▶ [Objective] Give the number of lines in the data that hold the word "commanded", and nothing else.

- - -

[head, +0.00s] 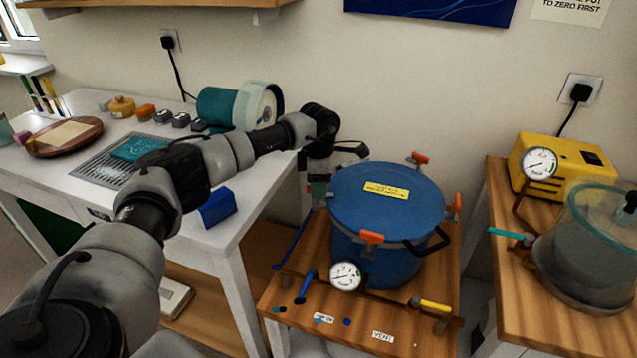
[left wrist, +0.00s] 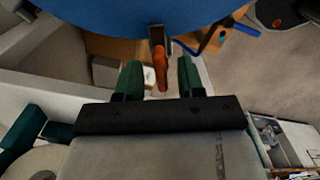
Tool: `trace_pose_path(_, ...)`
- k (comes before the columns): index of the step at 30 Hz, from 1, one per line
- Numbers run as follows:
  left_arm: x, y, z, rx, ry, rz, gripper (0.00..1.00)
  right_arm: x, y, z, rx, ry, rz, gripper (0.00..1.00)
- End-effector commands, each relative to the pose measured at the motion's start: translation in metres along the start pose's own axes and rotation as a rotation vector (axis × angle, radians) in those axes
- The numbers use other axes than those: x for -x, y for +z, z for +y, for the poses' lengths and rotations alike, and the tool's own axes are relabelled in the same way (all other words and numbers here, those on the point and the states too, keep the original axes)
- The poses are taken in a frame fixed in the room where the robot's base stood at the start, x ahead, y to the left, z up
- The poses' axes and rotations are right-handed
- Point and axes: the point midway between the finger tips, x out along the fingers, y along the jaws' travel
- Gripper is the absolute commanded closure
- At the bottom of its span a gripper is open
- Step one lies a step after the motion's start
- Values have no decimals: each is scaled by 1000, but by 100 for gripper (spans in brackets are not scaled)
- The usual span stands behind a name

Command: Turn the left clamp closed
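The blue pressure pot (head: 385,205) stands on a wooden board with its round lid on. The left clamp shows in the left wrist view as an orange handle (left wrist: 160,68) sticking out from the pot's rim; in the head view my gripper and arm largely hide it. My left gripper (head: 319,192) is at the left side of the pot. In the left wrist view its two green fingers (left wrist: 158,66) are open, one on each side of the orange handle, with gaps visible on both sides. My right gripper is not in view.
Other orange clamps sit at the pot's front (head: 371,237), right (head: 457,203) and back (head: 420,158). A gauge (head: 345,276) and a yellow-handled valve (head: 435,306) are in front. A yellow pump (head: 562,165) and a clear chamber (head: 592,245) stand at right.

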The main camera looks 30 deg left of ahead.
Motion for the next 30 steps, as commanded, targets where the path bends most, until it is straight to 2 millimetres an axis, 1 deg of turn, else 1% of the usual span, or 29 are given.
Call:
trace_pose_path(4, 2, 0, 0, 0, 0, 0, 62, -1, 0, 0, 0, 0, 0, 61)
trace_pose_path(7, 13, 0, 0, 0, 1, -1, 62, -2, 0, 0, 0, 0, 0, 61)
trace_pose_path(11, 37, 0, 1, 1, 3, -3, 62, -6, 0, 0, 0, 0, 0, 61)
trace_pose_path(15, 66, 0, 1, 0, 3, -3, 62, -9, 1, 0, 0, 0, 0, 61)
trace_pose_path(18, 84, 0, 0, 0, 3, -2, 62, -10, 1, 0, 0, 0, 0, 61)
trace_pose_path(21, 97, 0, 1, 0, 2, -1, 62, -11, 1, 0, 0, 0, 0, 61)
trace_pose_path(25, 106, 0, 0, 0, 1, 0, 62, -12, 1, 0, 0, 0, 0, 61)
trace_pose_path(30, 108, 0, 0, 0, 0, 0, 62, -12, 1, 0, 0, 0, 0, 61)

- - -

▶ [Written reply] 2